Your next most effective tool is an infrared pyrometer. The checklist for areas where it can be used is a long one; however, a brief list follows below. As good as IR pyrometers are, they are not foolproof, and their results can be skewed by highly reflective surfaces like chrome or polished stainless steel. This can be overcome by placing black adhesive tape over the location to be measured.
Because a pyrometer’s typical sensing footprint is cone-shaped, its accuracy is diminished as the distance to the object being measured increases. Therefore, no more than a few inches should separate the gun from the surface whose temperature it’s measuring. Make note of typical temperatures so you can later identify anomalies and trends.

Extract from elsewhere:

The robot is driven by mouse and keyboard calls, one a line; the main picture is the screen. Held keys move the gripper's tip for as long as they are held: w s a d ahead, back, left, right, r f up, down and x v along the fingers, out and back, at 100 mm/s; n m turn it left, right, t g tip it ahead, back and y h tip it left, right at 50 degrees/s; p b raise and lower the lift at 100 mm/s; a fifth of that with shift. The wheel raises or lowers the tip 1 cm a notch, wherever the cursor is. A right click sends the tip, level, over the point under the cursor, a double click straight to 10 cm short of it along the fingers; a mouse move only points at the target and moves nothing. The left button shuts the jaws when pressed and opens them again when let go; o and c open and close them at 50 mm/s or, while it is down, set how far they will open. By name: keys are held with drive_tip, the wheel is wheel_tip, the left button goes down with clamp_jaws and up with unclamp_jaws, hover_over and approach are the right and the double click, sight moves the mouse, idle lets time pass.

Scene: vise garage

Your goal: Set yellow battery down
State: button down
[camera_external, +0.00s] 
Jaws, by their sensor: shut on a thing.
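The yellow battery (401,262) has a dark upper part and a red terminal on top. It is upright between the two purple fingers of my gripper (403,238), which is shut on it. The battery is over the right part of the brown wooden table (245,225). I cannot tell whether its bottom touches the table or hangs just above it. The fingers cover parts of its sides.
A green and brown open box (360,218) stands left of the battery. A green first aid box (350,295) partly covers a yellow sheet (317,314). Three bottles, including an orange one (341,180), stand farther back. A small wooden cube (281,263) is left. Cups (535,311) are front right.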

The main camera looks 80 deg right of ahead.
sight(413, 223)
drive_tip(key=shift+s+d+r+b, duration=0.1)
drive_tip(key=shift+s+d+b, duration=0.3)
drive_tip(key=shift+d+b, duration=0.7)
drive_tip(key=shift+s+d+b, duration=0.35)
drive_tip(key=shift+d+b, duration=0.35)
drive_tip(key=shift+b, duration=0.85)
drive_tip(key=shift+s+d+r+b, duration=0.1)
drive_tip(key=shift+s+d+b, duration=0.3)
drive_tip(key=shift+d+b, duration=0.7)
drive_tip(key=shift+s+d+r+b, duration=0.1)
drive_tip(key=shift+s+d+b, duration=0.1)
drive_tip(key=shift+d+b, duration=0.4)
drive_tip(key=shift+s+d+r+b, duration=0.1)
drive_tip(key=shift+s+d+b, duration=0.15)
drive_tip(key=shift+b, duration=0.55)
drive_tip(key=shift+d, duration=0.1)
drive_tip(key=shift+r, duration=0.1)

Alternator: Wave the IR pyrometer around the alternator case while holding the trigger, use the highest reading.
Exhaust, dry and wet: No part of the exhaust system that can be touched should exceed 200°F. Ideally, the wet portion, the parts that rely on hose and fiberglass pipe, shouldn’t exceed 160°F. Use the same scanning technique as you would with the alternator, looking for the highest temperature.
Stuffing box: For both conventional and dripless, scan the stuffing box as well as the cutless bearing if one is installed in the shaft log just aft of the stuffing box. The temperature shouldn’t exceed 30°F above the temperature through which the vessel is moving.
Coolant expansion tank (where the pressure cap is located):
The temperature should be very close to that shown on your dashboard instrumentation, if it isn’t, there’s
Oil pan: Measure temperature at the vertical halfway mark on the side of the pan; ideal oil temperature is between 180°F and 220°F.
Thrust bearing, if equipped: Each manufacturer has its own protocol for maximum allowable temperature. Generally, anything over 165°F is an indication of a problem.
Finally, engine room checks aren’t very useful if they aren’t carried out regularly. While you can’t check this space too often, doing so once every hour or two makes it likely that you’ll identify problems before they become critical.